_Do this_
Copy out the listing in full, exactly as written, but not its pictures.

_Information provided_

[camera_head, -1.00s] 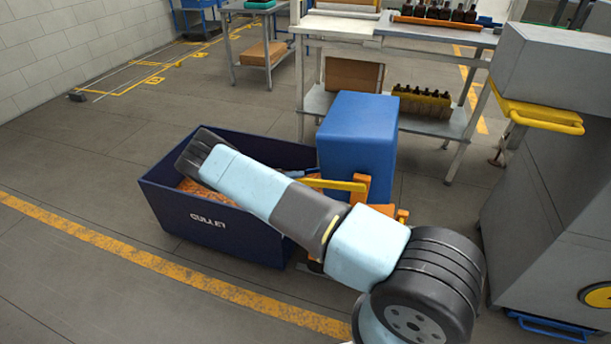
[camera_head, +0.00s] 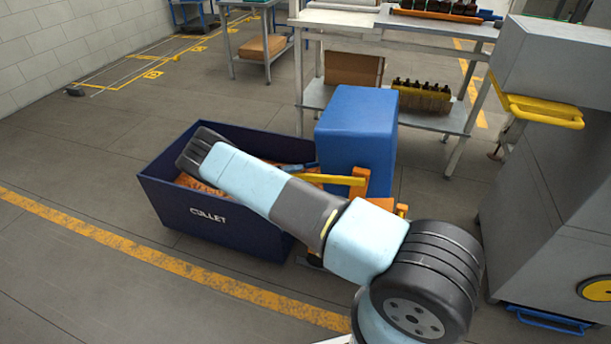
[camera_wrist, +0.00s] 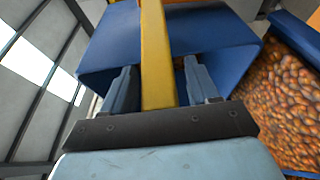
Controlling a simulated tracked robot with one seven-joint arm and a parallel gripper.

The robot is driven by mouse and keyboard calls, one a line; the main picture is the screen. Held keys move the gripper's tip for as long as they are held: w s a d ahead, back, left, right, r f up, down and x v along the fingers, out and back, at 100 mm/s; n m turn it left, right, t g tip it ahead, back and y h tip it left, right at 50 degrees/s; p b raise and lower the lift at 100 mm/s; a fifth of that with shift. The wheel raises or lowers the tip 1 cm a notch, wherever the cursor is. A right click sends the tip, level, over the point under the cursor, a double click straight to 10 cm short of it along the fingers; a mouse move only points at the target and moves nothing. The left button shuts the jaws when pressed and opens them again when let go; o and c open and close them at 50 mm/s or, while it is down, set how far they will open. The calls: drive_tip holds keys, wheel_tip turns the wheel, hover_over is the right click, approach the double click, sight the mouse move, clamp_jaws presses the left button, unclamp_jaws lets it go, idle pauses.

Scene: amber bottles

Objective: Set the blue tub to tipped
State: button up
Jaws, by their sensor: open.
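The blue tub (camera_head: 355,140) looks upright in the head view, at the right end of the dark blue cullet bin. It also shows in the wrist view (camera_wrist: 215,32). A yellow bar (camera_head: 335,179) runs beside it, joined to an orange frame (camera_head: 385,203). In the wrist view my gripper (camera_wrist: 160,78) is open, with one dark finger on each side of the yellow bar (camera_wrist: 157,45). A gap shows between the bar and the fingers. In the head view my arm hides most of the gripper and the lower front of the tub.
The cullet bin (camera_head: 215,215) holds orange-brown pieces (camera_wrist: 285,100). A grey machine (camera_head: 545,160) with a yellow handle stands at right. A metal table (camera_head: 425,30) with bottles on it and a lower shelf stands behind the tub. The floor at front left is clear.

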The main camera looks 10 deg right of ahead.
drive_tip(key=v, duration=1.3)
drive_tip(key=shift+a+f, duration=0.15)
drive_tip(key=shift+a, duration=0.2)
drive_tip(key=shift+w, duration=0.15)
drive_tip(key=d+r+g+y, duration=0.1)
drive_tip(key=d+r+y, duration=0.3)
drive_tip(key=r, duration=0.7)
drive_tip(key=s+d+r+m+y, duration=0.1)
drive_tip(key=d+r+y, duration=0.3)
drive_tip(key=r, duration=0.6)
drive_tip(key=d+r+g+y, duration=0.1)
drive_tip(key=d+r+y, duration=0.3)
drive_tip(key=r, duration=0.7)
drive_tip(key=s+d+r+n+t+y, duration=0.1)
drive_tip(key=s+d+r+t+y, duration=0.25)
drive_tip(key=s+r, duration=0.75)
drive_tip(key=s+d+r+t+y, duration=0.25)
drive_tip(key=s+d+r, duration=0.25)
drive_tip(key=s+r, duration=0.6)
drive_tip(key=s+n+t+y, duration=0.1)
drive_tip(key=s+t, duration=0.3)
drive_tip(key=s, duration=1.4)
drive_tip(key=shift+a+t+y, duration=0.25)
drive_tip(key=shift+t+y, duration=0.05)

_Task solution_
[camera_head, -1.00s] 
[camera_head, +0.00s] 
[camera_wrist, +0.00s] 
Controlling a simulated tracked robot with one seven-joint arm and a parallel gripper.

The robot is driven by mouse and keyboard calls, one a line; the main picture is the screen. Held keys move the gripper's tip for as long as they are held: w s a d ahead, back, left, right, r f up, down and x v along the fingers, out and back, at 100 mm/s; n m turn it left, right, t g tip it ahead, back and y h tip it left, right at 50 degrees/s; p b raise and lower the lift at 100 mm/s; a fifth of that with shift. The wheel raises or lowers the tip 1 cm a notch, wherever the cursor is. A right click sends the tip, level, over the point under the cursor, a double click straight to 10 cm short of it along the fingers; a mouse move only points at the target and moves nothing. The left button shuts the jaws when pressed and opens them again when let go; o and c open and close them at 50 mm/s or, while it is down, set how far they will open. The calls: drive_tip holds keys, wheel_tip turns the wheel, hover_over is the right click, approach the double click, sight the mouse move, clamp_jaws presses the left button, unclamp_jaws lets it go, idle pauses.

Scene: amber bottles

Objective: Set the blue tub to tipped
State: button up
Jaws, by their sensor: open.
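The blue tub (camera_head: 355,140) looks upright in the head view, at the right end of the dark blue cullet bin. It also shows in the wrist view (camera_wrist: 215,32). A yellow bar (camera_head: 335,179) runs beside it, joined to an orange frame (camera_head: 385,203). In the wrist view my gripper (camera_wrist: 160,78) is open, with one dark finger on each side of the yellow bar (camera_wrist: 157,45). A gap shows between the bar and the fingers. In the head view my arm hides most of the gripper and the lower front of the tub.
The cullet bin (camera_head: 215,215) holds orange-brown pieces (camera_wrist: 285,100). A grey machine (camera_head: 545,160) with a yellow handle stands at right. A metal table (camera_head: 425,30) with bottles on it and a lower shelf stands behind the tub. The floor at front left is clear.

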The main camera looks 10 deg right of ahead.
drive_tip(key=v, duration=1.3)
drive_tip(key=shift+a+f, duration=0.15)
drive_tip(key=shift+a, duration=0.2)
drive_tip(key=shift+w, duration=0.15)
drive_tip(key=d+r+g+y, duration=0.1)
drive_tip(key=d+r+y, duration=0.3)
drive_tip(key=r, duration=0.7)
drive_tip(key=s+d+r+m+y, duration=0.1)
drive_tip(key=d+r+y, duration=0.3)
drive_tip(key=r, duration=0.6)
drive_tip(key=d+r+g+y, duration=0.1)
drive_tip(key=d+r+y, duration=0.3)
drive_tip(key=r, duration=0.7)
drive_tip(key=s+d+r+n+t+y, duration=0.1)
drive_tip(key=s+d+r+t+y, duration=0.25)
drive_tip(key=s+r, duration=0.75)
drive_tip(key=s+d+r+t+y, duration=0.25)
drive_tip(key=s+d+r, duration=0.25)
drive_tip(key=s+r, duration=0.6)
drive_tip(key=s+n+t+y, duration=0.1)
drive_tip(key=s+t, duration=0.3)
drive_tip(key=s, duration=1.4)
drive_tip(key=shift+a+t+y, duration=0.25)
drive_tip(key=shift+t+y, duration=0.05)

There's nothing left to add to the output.